Lo saben todo de mí porque yo les he contado todo de mí. Porque les permití que fueran almacenando esa información cuando acepté que pudieran acceder  a la lista de contactos de mi teléfono, o cuando dije que estaba de acuerdo con los términos, las condiciones y la política de privacidad de su empresa. Como si hubiera leído el contrato, como si lo hubiera entendido. Como si hoy pudiéramos vivir sin estar conectados a internet, como si pudiéramos sobrevivir sin Google.

Ellos dicen que nunca van a utilizar esa información. Más de 600 páginas de nombres, citas, fotos, teléfonos, tiempos y fechas. ¿Cómo creerles?, ¿por qué creerles?

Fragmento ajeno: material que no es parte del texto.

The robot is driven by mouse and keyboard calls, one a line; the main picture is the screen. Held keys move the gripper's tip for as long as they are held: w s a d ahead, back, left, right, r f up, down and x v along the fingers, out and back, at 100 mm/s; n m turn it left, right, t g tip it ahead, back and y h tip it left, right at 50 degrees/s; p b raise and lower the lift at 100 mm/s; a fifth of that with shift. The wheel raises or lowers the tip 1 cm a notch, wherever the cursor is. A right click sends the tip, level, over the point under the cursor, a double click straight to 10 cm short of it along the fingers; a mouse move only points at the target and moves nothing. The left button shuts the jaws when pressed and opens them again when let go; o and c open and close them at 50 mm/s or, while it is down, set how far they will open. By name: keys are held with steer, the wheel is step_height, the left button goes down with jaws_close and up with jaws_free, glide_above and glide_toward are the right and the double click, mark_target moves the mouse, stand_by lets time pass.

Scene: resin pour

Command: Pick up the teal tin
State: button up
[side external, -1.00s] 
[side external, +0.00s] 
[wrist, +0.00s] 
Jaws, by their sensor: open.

Solo es información, solo son datos. Una herramienta inocua en manos honradas, un instrumento muy dañino en  las manos equivocadas. Datos que son personales, privados, intransferibles. Datos que dibujan un esbozo de cómo somos y con los que pueden llegar a crear una realidad a la medida, a mi medida. Una verdad falsa –toda una paradoja- que en un principio puede parecernos absurda pero que podemos llegar a aceptar. Como llevar gafas aunque no las necesitemos, como las sandalias con calcetines, como el Brexit, como que Donald Trump sea presidente.

(Publicado en los diarios del «Grupo Noticias» el 29 de marzo de 2018)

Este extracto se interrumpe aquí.